SOUTH KOREA would be in the throes of a political crisis at present. The weekend before last saw demonstrations of tens of thousands, after demonstrations in mid-November which brought over 60,000 onto the streets of Seoul. These demonstrations demand attention to a host of issues. The primary issues are planned revisions to history textbooks which would whitewash South Korea’s past history of authoritarianism and planned changes to labor laws which would cut wages, strengthen the ability of corporations to fire workers, and break down worker’s rights to stable, long-term employment.

If it was the issue of textbooks which took center-stage in November’s protests, it is labor issues which take center stage at present. In South Korea and other East Asian countries, large conglomerates with close ties to the state are able to influence labor policy in South Korea. Like in Japan with the breakdown of “regular work”, with the turn towards neoliberal economic policies, the traditional guarantee of lifetime employment in companies is being broken down in favor of “temporary work,” as a way of limiting worker’s rights. More generally, it is that stable work conditions worldwide are breaking down, with the rise of the “Gig economy” and the “Freelance Generation.” But in the cases of countries in which a system of stable lifetime employment existed such as Japan or South Korea, we see the deterioration of traditional job securities and the turn towards precarious forms of labor.

Nevertheless, one suspects that with present protests, the issues of textbooks or planned changes to labor laws, these are issues which reflect broader social dissatisfaction. The issues at stake are hardly limited to textbooks and planned labor reforms. What also seems to be at stake is broader concerns of past authoritarianism rearing up again under the rule of President Park Geun-hye. Park is the daughter of former dictator Park Chun-hee and her presidency has seen restrictions on freedoms and crackdowns on dissent in the name of anti-Communism, for example, with the dissolution of the United Progressive Party in late 2014 or the ramping up of Internet censorship.
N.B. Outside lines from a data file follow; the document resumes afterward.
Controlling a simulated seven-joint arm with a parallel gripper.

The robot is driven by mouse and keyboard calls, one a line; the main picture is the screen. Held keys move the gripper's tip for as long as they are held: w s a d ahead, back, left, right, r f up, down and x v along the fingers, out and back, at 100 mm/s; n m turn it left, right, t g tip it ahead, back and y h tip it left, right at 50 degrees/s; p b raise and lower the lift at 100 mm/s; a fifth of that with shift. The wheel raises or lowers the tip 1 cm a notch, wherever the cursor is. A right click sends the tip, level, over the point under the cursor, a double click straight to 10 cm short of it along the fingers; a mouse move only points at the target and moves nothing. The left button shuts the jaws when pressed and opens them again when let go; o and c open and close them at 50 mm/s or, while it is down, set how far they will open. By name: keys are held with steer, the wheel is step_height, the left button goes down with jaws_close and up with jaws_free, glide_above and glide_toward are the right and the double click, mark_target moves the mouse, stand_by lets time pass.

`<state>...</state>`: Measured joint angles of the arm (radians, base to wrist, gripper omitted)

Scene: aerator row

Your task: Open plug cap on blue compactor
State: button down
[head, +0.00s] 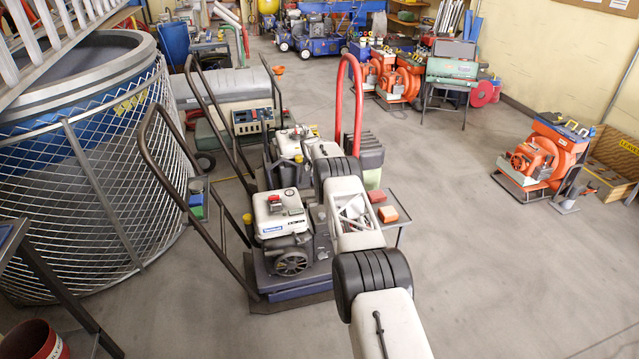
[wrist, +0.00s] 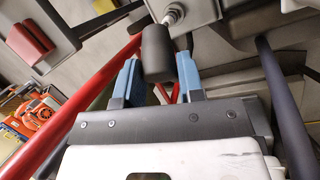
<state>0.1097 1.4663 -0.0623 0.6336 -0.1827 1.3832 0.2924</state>
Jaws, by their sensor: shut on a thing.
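In the wrist view my gripper (wrist: 160,77) has its two blue-padded fingers on either side of a dark cylindrical plug cap (wrist: 157,52) and is shut on it. A metallic spark plug (wrist: 174,14) shows at the cap's far end. I cannot tell whether the cap is seated on it or drawn slightly off. In the head view a compactor with a white engine (head: 278,213) and a dark blue base (head: 290,287) stands in the middle. My arm reaches over its right side. My gripper and the plug cap cannot be made out there.
Another engine (head: 289,146) stands just behind, near a tall red handle (head: 341,95). Black handlebars (head: 172,182) reach left toward a large mesh-caged tank (head: 85,190). In the wrist view a red bar (wrist: 80,112) runs close beside the gripper.

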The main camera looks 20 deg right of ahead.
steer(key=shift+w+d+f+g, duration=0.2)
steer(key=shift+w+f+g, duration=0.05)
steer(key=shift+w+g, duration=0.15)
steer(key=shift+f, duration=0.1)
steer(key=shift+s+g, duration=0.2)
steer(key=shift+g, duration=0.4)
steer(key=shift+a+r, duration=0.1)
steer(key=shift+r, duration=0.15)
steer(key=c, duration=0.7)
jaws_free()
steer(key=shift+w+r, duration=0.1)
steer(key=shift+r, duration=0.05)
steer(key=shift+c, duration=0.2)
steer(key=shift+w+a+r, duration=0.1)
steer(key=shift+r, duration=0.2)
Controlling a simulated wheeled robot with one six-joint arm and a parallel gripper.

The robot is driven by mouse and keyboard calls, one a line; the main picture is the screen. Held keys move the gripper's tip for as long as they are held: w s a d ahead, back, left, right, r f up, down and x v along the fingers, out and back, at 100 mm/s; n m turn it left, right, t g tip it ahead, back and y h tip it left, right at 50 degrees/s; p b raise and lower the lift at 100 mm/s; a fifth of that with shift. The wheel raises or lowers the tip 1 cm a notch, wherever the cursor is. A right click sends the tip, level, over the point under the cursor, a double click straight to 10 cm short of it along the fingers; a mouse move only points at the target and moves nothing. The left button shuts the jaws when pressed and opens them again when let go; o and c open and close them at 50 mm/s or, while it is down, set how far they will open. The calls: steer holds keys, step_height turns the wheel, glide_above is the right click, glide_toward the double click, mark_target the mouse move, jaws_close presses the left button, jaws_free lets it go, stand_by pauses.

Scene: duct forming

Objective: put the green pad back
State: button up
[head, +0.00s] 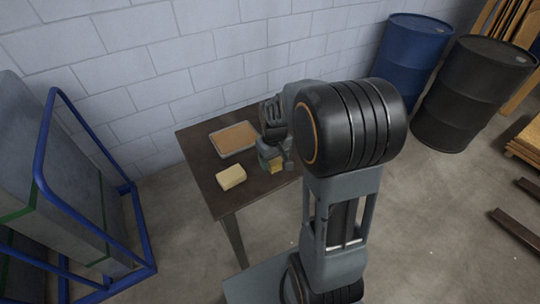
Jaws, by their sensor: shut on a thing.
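My gripper (273,158) is over the right part of the small dark table, pointing down. It is shut on a small thing with a greenish side and a yellow part, which looks like the green pad (276,167). The fingers and arm hide much of it, and I cannot tell whether it touches the table top. A shallow grey tray (256,146) with a flat tan filling lies just left of my gripper. A pale yellow block (231,177) lies on the table in front of the tray.
The dark table (204,167) stands against a white block wall. A blue rack (95,146) with grey slabs is at the left. A blue drum (409,55) and a black drum (460,100) stand at the back right. My arm hides the table's right end.

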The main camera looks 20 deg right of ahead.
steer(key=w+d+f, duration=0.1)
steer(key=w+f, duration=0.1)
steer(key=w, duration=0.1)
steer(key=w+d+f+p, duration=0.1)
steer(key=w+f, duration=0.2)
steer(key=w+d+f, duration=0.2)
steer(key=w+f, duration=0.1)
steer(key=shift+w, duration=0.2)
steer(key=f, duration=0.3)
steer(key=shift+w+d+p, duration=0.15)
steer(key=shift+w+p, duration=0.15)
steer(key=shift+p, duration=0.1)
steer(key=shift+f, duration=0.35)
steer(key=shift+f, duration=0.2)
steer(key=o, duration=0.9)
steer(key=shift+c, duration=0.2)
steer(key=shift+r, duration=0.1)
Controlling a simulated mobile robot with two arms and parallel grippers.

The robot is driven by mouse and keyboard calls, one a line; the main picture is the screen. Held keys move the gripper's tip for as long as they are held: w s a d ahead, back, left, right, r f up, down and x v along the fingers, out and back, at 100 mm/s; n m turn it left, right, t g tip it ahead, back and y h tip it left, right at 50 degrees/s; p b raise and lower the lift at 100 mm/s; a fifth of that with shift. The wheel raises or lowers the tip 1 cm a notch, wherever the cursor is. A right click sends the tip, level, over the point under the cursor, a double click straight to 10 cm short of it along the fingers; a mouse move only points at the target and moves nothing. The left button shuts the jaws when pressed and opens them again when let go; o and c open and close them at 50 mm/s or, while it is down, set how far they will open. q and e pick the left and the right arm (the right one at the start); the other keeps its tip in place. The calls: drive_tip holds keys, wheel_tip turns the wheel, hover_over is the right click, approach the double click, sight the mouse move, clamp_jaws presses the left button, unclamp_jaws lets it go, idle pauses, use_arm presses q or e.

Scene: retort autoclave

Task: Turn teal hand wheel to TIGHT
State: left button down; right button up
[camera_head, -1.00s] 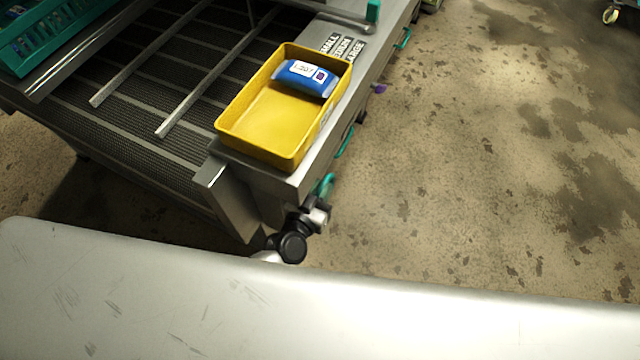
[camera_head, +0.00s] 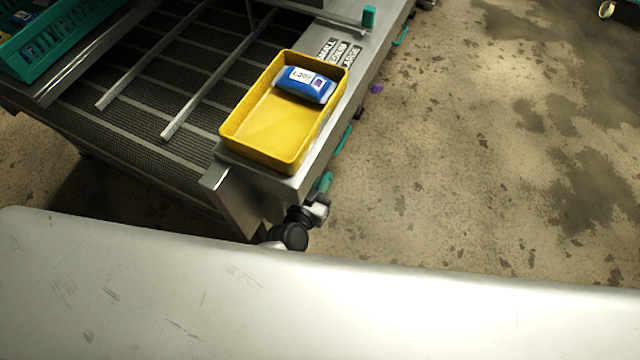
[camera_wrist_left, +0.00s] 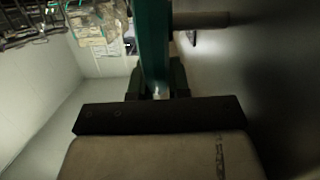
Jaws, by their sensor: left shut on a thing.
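The teal hand wheel (camera_head: 324,184) is on the side of the steel conveyor frame, below the yellow tray's near corner. It shows as a small teal piece, partly hidden by my left gripper (camera_head: 318,206). In the left wrist view a teal bar (camera_wrist_left: 154,45), apparently the wheel's rim, runs up between the dark fingers of my left gripper (camera_wrist_left: 157,84), which is shut on it. No TIGHT mark on the wheel is legible. My right gripper is not in view.
A yellow tray (camera_head: 234,139) holding a blue labelled pack (camera_head: 305,84) sits on the frame's corner. A SMALL/MEDIUM/LARGE label (camera_head: 338,53) lies behind it. Teal handles (camera_head: 342,140) line the frame's side. The stained floor (camera_head: 450,180) to the right is open.

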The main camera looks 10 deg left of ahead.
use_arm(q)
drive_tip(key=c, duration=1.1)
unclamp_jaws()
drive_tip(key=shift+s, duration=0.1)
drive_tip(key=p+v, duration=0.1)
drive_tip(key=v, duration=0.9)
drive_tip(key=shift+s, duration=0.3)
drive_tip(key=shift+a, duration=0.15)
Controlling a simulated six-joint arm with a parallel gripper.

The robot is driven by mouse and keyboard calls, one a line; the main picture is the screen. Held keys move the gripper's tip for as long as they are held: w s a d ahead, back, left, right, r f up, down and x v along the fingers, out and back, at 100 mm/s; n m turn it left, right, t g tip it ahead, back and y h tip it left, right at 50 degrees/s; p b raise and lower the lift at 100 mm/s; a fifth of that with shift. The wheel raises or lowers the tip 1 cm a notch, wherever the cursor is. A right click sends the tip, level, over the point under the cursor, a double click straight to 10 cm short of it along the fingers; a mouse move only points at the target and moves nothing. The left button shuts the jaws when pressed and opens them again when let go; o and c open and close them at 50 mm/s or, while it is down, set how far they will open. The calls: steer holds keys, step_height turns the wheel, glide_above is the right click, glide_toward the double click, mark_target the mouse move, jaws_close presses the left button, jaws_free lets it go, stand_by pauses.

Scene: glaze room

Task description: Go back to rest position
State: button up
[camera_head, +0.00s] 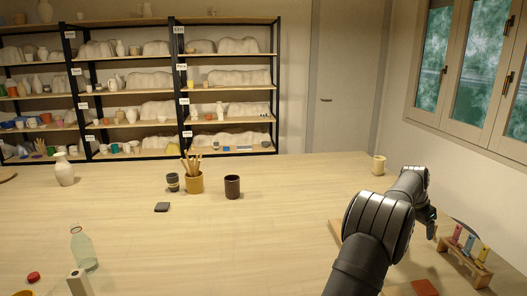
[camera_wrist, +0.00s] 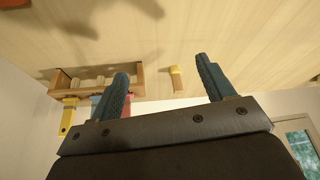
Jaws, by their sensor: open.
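My gripper shows in the wrist view (camera_wrist: 165,80) with its two dark blue-grey fingers spread apart and nothing between them in hold. In the head view my dark arm reaches in from the lower right, and my gripper (camera_head: 432,218) is above the right side of the table, mostly hidden by the wrist. The wooden rack (camera_head: 463,266) with coloured tools stands near it on the right; the rack also shows in the wrist view (camera_wrist: 138,80), partly behind the left finger.
A cream cup (camera_head: 378,165) stands at the back right. A dark cup (camera_head: 232,187), a pot with wooden tools (camera_head: 194,182), a white vase (camera_head: 64,170) and a clear bottle (camera_head: 83,250) stand on the table (camera_head: 270,230). The table's middle is clear. Windows and a wall are on the right.

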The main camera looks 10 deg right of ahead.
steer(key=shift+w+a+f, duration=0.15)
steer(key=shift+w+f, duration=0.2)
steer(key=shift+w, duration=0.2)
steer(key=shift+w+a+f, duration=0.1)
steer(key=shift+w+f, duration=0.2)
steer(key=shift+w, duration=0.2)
Ultimately, it may be that the perceived threat of a return to authoritarianism of the government is what leads to protest in the present. We might draw parallel to Taiwan in this light, given that the actions of recurrent KMT authoritarianism has led to protest in the past years in Taiwan. Between Taiwan and South Korea, what is shared is the traces of past authoritarianism which has never exactly faded away, whether in government or state-corporate connections. Attempts to whitewash past history by authoritarian elites occurs in order downplay their past crimes, in order that they may maintain power in the present, as we also saw with textbook protests in Taiwan this summer.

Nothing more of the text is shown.